About half of that public spending is social spending. In terms of social spending, we are not a million miles away from the Nordic welfare states. Yes, Nordic welfare states are somewhat more generous. But not to the extent that you could describe them as a completely different socioeconomic model.

The tax system we use to finance this large welfare state is also a fairly progressive one. Take income tax, which is by far the biggest revenue-raiser. The top decile of income taxpayers account contribute about 60% of total income tax revenue, and the top percentile alone accounts for almost 30%. National Insurance and VAT are not quite as progressive, but the households at the top of the income distribution still clearly account for a disproportionate share of the revenue. I know that everyone thinks that rich people don’t pay taxes, and that they channel everything to the Cayman Islands, but that is just not what we see in the data. If anything, we have a tax system that is overly reliant on a small group of top earners.

That said: I am not suggesting that Britain’s high tax burden is the reason why the British economy refuses to grow. I accept that some people who are broadly on my side of the argument – by which I mean free-market liberals – have sometimes exaggerated the importance of tax cuts in stimulating economic growth. There is such a thing as “naïve Lafferism”. This is probably a hangover from the 1980s, when top marginal tax rates were a lot higher, and when attitudes to taxation where, indeed, a good predictor of whether you were a pro-market or an anti-market person. But being a defender of free markets means a lot more than just being in favour of tax cuts. South Korea has fairly low taxes, but I don’t think it’s an especially liberal economy overall. Denmark, on the other hand, has very high taxes, but they are quite liberal in other ways. Which of the two systems is preferable, from a liberal perspective? It’s not entirely clear to me.

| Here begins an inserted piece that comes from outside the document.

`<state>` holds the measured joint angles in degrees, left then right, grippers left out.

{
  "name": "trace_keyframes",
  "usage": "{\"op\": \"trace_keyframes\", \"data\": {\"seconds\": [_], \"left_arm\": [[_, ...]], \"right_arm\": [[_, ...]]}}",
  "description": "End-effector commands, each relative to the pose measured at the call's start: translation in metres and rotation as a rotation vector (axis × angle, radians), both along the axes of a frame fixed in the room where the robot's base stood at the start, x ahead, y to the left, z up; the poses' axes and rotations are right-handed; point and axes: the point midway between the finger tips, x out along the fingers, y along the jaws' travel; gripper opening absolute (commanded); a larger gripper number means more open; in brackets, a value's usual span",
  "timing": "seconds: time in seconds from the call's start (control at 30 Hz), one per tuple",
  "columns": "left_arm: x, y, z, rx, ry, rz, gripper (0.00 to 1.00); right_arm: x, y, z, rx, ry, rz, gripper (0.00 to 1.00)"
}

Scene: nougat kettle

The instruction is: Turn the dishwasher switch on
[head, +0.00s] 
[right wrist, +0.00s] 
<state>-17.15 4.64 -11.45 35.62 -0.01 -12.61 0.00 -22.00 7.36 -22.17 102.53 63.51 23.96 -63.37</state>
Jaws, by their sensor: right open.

On the relationship between tax levels and growth, I would say: if you have an economy that is dysfunctional in other ways, tax cuts alone are not going to bail you out, and conversely, if you have an economy that gets many other things right – you can get away with a higher tax burden.

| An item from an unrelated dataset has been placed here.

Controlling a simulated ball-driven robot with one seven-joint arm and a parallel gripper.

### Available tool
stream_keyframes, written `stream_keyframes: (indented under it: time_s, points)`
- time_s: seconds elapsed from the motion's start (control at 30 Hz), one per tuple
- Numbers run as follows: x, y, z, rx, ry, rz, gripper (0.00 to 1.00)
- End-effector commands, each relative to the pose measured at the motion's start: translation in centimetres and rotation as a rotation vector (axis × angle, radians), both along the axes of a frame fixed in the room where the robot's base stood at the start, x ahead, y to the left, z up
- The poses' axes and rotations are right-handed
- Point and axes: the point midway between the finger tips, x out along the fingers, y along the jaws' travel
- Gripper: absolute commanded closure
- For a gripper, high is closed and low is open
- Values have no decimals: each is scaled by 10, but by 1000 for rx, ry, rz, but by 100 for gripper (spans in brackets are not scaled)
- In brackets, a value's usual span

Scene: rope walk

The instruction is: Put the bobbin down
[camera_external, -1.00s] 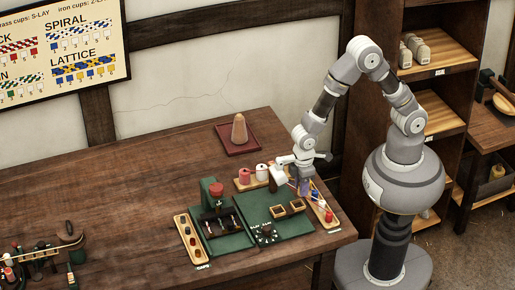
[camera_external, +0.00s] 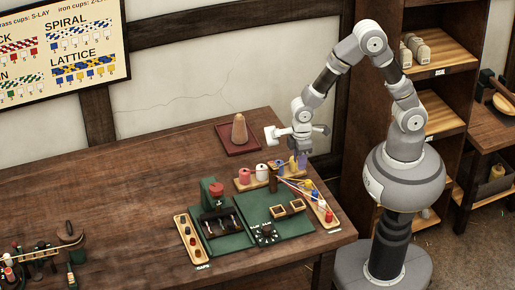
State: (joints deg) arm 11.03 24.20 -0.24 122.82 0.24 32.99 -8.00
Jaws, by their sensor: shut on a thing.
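My gripper (camera_external: 302,152) points down at the back right of the work area. It is shut on a small purple bobbin (camera_external: 302,162), which hangs upright below it. The bobbin is by the right end of the pale wooden bobbin rack (camera_external: 242,186). I cannot tell whether its bottom touches the rack. A red bobbin (camera_external: 244,176) and a white bobbin (camera_external: 262,172) stand at the left of this rack. A yellow one (camera_external: 292,165) stands just left of the held bobbin.
A dark post (camera_external: 273,180) stands in front of the rack, with threads running right to a tray of small coloured pieces (camera_external: 328,216). A green board (camera_external: 270,222) lies in front. A cone on a red tray (camera_external: 238,140) is behind left. The table's left middle is clear.

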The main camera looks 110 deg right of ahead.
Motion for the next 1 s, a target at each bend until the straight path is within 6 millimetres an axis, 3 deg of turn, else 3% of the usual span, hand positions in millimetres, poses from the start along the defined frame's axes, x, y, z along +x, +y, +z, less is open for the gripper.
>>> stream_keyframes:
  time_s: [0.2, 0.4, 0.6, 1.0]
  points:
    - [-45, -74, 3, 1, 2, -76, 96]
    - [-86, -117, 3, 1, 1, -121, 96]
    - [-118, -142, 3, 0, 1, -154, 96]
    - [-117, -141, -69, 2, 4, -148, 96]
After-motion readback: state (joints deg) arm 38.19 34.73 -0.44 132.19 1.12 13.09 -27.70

Unfortunately, Britain is clearly the former type of economy. The main problem in Britain is that it is a NIMBYocracy. Britain is neither run by free-marketeers nor by socialists; Britain is run by anti-development obstructionists. Every time someone wants to build something, whether that is housing, offices, infrastructure, or energy generation, some initiative of time-rich troublemakers with nothing better to do will try to shut it down. And they usually get their way. That is what’s holding back the British economy, and the new Prime Minister’s main problem is that a lot of these people are her own voting base.

The current government says they have a two-pronged strategy consisting of both tax cuts and supply side reforms. That is fine in principle. The problem is that while the first part of this agenda is specific and near-term, the second one is a vague medium-term aspiration. It’s “Let’s have some tax cuts now, and then think about supply-side reforms later.”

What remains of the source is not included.